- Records
+---+
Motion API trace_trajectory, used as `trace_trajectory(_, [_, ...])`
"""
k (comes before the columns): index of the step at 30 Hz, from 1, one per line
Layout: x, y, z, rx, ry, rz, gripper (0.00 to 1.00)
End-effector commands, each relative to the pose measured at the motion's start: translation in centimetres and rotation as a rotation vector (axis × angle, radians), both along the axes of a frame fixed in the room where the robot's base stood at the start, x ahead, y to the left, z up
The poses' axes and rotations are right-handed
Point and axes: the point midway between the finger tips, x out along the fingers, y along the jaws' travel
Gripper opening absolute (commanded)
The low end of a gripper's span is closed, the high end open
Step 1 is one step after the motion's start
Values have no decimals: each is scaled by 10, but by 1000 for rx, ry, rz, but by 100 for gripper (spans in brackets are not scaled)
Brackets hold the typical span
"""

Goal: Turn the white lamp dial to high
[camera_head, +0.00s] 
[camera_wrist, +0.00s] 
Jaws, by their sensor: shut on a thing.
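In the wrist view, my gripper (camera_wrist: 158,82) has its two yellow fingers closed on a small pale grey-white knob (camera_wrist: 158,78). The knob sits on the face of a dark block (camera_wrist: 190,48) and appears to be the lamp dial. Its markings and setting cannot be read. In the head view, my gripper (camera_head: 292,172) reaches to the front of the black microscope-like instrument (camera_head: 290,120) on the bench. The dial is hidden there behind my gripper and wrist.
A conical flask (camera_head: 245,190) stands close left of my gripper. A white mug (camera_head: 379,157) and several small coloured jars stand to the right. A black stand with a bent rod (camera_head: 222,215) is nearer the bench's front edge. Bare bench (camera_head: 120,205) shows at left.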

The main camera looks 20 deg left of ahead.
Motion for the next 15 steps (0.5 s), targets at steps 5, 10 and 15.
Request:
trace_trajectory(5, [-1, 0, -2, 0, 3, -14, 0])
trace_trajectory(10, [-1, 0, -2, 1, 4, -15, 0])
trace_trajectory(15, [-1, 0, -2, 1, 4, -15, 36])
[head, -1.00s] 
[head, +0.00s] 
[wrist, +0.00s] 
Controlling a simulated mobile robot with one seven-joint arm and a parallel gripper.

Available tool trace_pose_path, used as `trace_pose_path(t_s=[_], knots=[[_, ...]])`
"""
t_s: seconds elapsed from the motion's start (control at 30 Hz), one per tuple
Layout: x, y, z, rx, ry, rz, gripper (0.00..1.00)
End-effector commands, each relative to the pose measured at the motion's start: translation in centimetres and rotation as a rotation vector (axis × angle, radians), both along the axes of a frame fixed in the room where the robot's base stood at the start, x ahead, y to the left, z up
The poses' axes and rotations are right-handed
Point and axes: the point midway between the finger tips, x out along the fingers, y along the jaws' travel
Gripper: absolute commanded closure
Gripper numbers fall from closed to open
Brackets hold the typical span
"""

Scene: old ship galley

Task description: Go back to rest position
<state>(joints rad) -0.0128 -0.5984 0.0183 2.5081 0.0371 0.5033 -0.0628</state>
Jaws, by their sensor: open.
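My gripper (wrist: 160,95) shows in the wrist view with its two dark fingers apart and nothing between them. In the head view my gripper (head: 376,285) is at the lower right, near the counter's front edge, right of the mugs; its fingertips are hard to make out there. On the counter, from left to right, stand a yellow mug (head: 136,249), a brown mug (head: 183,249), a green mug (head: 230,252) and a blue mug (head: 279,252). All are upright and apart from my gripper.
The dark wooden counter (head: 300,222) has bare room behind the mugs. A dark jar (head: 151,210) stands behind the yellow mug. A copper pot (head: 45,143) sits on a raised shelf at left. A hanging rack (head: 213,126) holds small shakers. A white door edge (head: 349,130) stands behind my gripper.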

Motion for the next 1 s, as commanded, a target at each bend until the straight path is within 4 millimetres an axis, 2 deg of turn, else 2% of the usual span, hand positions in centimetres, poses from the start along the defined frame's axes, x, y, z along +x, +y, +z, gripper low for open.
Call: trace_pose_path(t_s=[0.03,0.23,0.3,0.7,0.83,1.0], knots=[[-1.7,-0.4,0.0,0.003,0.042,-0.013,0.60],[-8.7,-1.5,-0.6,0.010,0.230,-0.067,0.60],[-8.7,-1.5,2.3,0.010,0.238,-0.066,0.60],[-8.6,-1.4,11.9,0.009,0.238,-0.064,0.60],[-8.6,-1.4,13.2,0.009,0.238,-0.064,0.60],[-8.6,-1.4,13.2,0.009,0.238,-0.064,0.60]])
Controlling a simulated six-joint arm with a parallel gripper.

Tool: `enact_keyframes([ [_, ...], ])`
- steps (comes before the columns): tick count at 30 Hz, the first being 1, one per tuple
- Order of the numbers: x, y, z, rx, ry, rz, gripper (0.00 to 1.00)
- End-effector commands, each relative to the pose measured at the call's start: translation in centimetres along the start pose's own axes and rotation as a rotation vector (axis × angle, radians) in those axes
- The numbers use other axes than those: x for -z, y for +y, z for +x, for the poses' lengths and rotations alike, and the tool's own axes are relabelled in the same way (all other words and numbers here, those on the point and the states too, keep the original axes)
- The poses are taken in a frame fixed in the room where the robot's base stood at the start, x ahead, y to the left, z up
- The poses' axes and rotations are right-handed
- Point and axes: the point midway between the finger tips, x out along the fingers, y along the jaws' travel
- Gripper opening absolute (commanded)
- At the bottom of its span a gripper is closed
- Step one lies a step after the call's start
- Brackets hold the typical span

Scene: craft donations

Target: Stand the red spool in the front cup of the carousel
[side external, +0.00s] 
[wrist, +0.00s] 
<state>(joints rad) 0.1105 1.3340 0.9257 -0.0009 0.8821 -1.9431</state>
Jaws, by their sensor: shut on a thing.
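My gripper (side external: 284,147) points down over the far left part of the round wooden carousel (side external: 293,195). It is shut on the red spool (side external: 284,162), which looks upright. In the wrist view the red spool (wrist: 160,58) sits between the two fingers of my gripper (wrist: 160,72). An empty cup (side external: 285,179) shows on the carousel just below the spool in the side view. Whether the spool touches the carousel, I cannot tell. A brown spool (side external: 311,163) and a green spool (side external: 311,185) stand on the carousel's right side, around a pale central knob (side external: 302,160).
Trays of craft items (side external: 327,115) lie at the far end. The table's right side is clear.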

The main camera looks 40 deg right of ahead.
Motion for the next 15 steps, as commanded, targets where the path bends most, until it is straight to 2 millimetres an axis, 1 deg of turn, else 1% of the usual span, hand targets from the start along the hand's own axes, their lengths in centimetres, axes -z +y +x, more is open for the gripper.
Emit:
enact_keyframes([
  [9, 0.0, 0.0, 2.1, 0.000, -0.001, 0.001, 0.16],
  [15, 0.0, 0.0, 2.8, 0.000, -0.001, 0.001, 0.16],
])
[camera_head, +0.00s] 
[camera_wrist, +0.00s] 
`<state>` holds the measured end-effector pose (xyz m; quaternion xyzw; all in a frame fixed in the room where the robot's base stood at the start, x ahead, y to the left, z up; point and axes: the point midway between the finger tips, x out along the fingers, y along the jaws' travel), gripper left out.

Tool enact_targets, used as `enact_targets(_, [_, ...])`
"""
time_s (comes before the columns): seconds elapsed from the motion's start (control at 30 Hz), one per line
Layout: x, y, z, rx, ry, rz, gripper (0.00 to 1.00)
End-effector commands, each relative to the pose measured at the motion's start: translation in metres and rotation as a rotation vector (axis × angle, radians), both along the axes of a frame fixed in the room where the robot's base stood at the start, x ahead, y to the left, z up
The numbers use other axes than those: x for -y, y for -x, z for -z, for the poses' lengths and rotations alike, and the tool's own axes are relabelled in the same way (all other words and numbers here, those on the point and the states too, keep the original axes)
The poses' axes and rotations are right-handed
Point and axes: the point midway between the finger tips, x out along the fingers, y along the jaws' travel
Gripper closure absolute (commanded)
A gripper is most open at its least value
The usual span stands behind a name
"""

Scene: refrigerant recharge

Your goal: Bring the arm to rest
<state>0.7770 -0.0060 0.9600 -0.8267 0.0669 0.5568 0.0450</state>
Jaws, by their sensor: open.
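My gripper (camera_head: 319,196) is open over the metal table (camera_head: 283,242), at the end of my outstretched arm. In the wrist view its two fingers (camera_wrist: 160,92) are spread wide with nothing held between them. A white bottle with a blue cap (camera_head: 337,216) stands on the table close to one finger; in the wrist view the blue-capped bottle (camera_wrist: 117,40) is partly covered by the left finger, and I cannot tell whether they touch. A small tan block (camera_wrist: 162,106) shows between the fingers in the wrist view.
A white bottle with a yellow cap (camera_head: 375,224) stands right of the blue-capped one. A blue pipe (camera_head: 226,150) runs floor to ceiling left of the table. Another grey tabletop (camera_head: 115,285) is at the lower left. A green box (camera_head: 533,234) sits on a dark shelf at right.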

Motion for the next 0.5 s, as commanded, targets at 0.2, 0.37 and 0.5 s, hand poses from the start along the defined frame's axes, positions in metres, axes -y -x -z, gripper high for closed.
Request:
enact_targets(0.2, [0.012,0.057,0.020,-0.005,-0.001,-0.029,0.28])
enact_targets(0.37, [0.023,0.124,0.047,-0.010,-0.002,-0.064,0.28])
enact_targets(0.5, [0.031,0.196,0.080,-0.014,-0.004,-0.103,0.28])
+---+
- TASK TO COMPLETE
Retype the portion of the data above that starts on the line with "- The poses are" and finishes on the line with "<state>(joints rad) 0.1105", including both of those lines.

- OUTPUT BELOW
- The poses are taken in a frame fixed in the room where the robot's base stood at the start, x ahead, y to the left, z up
- The poses' axes and rotations are right-handed
- Point and axes: the point midway between the finger tips, x out along the fingers, y along the jaws' travel
- Gripper opening absolute (commanded)
- At the bottom of its span a gripper is closed
- Step one lies a step after the call's start
- Brackets hold the typical span

Scene: craft donations

Target: Stand the red spool in the front cup of the carousel
[side external, +0.00s] 
[wrist, +0.00s] 
<state>(joints rad) 0.1105 1.3340 0.9257 -0.0009 0.8821 -1.9431</state>

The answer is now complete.